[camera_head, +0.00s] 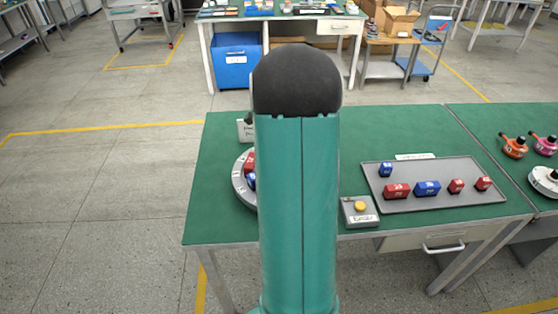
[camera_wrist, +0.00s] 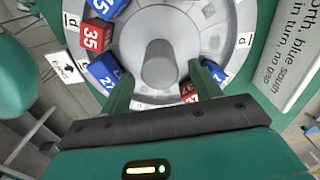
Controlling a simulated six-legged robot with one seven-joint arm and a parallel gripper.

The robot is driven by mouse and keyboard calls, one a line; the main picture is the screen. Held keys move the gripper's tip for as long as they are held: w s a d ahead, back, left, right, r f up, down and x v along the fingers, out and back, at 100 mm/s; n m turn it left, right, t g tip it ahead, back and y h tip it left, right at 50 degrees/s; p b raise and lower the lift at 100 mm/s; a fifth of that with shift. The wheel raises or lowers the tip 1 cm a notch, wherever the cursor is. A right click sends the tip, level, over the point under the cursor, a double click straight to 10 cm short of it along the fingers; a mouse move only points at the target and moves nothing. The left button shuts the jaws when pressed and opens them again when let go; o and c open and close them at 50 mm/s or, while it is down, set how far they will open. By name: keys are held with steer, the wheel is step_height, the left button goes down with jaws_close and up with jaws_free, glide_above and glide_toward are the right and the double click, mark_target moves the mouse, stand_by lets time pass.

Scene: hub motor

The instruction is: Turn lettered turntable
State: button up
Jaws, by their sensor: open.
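The lettered turntable is a grey disc, partly hidden behind my arm at the left of the green table in the head view (camera_head: 238,184). In the wrist view the turntable (camera_wrist: 205,14) fills the top middle, with a round grey knob (camera_wrist: 159,66) at its centre and letter tags on its rim. Red and blue numbered blocks sit on it, including a red block marked 35 (camera_wrist: 96,36) and a blue block marked 27 (camera_wrist: 104,70). My gripper (camera_wrist: 161,76) is open, its two green fingers on either side of the knob in the picture; contact cannot be told.
A grey tray (camera_head: 425,203) with several red and blue blocks lies right of my arm. A box with a yellow button (camera_head: 360,208) stands beside it. A printed sign (camera_wrist: 290,60) is right of the turntable. Orange and pink items stand at the far right.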

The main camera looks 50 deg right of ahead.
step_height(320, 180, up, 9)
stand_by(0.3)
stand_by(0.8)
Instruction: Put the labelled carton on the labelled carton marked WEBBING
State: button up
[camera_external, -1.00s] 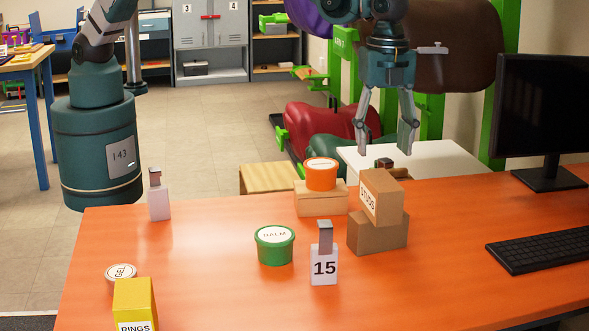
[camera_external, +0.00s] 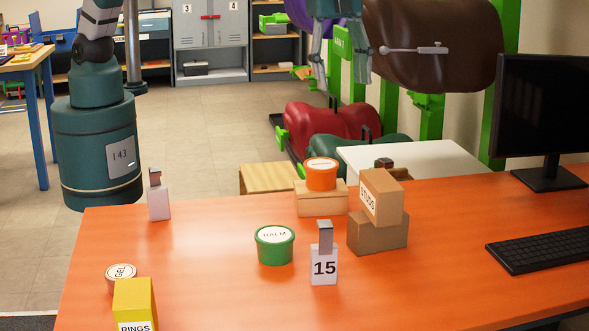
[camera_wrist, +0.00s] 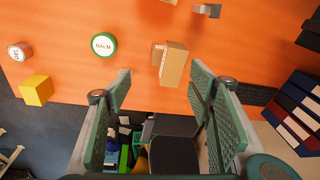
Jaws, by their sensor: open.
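A light brown carton labelled STUDS (camera_external: 382,196) rests on a wider, darker brown carton (camera_external: 378,234) with no label that I can read. A yellow carton labelled RINGS (camera_external: 134,304) stands at the near left. A tan box (camera_external: 322,201) carries an orange tub. I cannot read WEBBING on any carton. My gripper (camera_external: 342,84) is open and empty, high above and left of the stacked cartons in the external view. In the wrist view its fingers (camera_wrist: 161,72) spread to either side of a brown carton (camera_wrist: 174,64), which lies well below.
A monitor (camera_external: 543,110) and keyboard (camera_external: 545,248) occupy the right. The orange tub (camera_external: 321,174) is beside the stack.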

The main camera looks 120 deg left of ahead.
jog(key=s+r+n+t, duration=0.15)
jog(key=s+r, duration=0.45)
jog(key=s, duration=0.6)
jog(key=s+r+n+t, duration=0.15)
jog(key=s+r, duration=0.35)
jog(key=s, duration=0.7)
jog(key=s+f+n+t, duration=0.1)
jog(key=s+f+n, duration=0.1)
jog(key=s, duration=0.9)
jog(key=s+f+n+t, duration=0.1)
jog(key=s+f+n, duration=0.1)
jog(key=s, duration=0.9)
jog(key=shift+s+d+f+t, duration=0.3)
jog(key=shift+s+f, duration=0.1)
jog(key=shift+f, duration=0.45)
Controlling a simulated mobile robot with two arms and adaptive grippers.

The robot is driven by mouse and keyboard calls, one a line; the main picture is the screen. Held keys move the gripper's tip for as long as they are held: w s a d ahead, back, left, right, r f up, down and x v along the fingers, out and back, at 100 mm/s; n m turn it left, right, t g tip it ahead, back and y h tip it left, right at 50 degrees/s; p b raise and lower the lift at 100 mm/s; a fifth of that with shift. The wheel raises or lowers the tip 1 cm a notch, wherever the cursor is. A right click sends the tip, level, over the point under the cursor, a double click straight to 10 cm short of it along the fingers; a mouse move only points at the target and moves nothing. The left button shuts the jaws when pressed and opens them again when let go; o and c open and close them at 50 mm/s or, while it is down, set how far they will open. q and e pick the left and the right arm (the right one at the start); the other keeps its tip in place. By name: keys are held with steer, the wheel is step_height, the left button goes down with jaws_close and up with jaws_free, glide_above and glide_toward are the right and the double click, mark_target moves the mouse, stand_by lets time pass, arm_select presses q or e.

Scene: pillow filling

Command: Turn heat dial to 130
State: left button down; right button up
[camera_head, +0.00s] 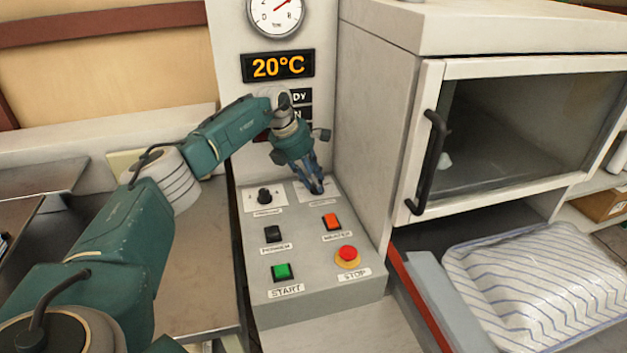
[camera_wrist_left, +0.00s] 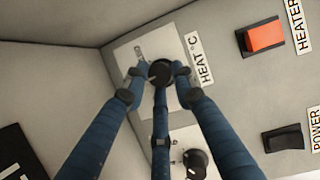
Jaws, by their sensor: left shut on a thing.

■ ■ ■

- [What the task asks]
Every record above should come back exactly, but without its pictures.

- [Exercise output]
[camera_head, +0.00s] 
[camera_wrist, +0.00s] 
Controlling a simulated six-legged robot with one seven-joint arm and a parallel gripper.

The robot is driven by mouse and keyboard calls, one a line; the main picture is the screen. Held keys move the gripper's tip for as long as they are held: w s a d ahead, back, left, right, r f up, down and x v along the fingers, out and back, at 100 mm/s; n m turn it left, right, t g tip it ahead, back and y h tip it left, right at 50 degrees/s; p b raise and lower the lift at 100 mm/s; a fifth of that with shift. The wheel raises or lowers the tip 1 cm a notch, wherever the cursor is. A right click sends the tip, level, over the point under the cursor, a double click straight to 10 cm short of it along the fingers; a mouse move only points at the target and moves nothing. The left button shuts the jaws when pressed and opens them again when let go; o and c open and close them at 50 mm/s or, while it is down, set how far they will open. By name: keys are held with steer, the wheel is step_height, the left button goes down with jaws_close and up with jaws_free, glide_above and glide_toward are the right and the double click, mark_target moves the mouse, stand_by lets time pass.

Scene: hub motor

The instruction is: Turn lettered turntable
State: button up
Jaws, by their sensor: open.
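The lettered turntable is a grey disc, partly hidden behind my arm at the left of the green table in the head view (camera_head: 238,184). In the wrist view the turntable (camera_wrist: 205,14) fills the top middle, with a round grey knob (camera_wrist: 159,66) at its centre and letter tags on its rim. Red and blue numbered blocks sit on it, including a red block marked 35 (camera_wrist: 96,36) and a blue block marked 27 (camera_wrist: 104,70). My gripper (camera_wrist: 161,76) is open, its two green fingers on either side of the knob in the picture; contact cannot be told.
A grey tray (camera_head: 425,203) with several red and blue blocks lies right of my arm. A box with a yellow button (camera_head: 360,208) stands beside it. A printed sign (camera_wrist: 290,60) is right of the turntable. Orange and pink items stand at the far right.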

The main camera looks 50 deg right of ahead.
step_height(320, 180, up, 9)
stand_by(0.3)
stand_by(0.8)
Instruction: Put the labelled carton on the labelled carton marked WEBBING
State: button up
[camera_external, -1.00s] 
[camera_external, +0.00s] 
[camera_wrist, +0.00s] 
Jaws, by their sensor: open.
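A light brown carton labelled STUDS (camera_external: 382,196) rests on a wider, darker brown carton (camera_external: 378,234) with no label that I can read. A yellow carton labelled RINGS (camera_external: 134,304) stands at the near left. A tan box (camera_external: 322,201) carries an orange tub. I cannot read WEBBING on any carton. My gripper (camera_external: 342,84) is open and empty, high above and left of the stacked cartons in the external view. In the wrist view its fingers (camera_wrist: 161,72) spread to either side of a brown carton (camera_wrist: 174,64), which lies well below.
A monitor (camera_external: 543,110) and keyboard (camera_external: 545,248) occupy the right. The orange tub (camera_external: 321,174) is beside the stack.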

The main camera looks 120 deg left of ahead.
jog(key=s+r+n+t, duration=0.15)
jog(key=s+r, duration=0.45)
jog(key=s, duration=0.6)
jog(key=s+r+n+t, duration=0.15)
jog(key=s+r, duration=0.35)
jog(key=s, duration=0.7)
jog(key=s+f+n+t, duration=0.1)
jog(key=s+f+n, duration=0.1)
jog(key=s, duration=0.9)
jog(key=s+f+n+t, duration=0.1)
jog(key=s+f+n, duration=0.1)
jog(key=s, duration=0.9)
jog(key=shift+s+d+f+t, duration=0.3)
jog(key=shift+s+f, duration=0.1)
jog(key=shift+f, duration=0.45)
Controlling a simulated mobile robot with two arms and adaptive grippers.

The robot is driven by mouse and keyboard calls, one a line; the main picture is the screen. Held keys move the gripper's tip for as long as they are held: w s a d ahead, back, left, right, r f up, down and x v along the fingers, out and back, at 100 mm/s; n m turn it left, right, t g tip it ahead, back and y h tip it left, right at 50 degrees/s; p b raise and lower the lift at 100 mm/s; a fifth of that with shift. The wheel raises or lowers the tip 1 cm a notch, wherever the cursor is. A right click sends the tip, level, over the point under the cursor, a double click straight to 10 cm short of it along the fingers; a mouse move only points at the target and moves nothing. The left button shuts the jaws when pressed and opens them again when let go; o and c open and close them at 50 mm/s or, while it is down, set how far they will open. q and e pick the left and the right arm (the right one at the start); the other keeps its tip in place. By name: keys are held with steer, the wheel is step_height, the left button goes down with jaws_close and up with jaws_free, glide_above and glide_toward are the right and the double click, mark_target moves the mouse, stand_by lets time pass, arm_select presses q or e.

Scene: pillow filling

Command: Turn heat dial to 130
State: left button down; right button up
[camera_head, +0.00s] 
[camera_wrist_left, +0.00s] 
Jaws, by their sensor: left shut on a thing.

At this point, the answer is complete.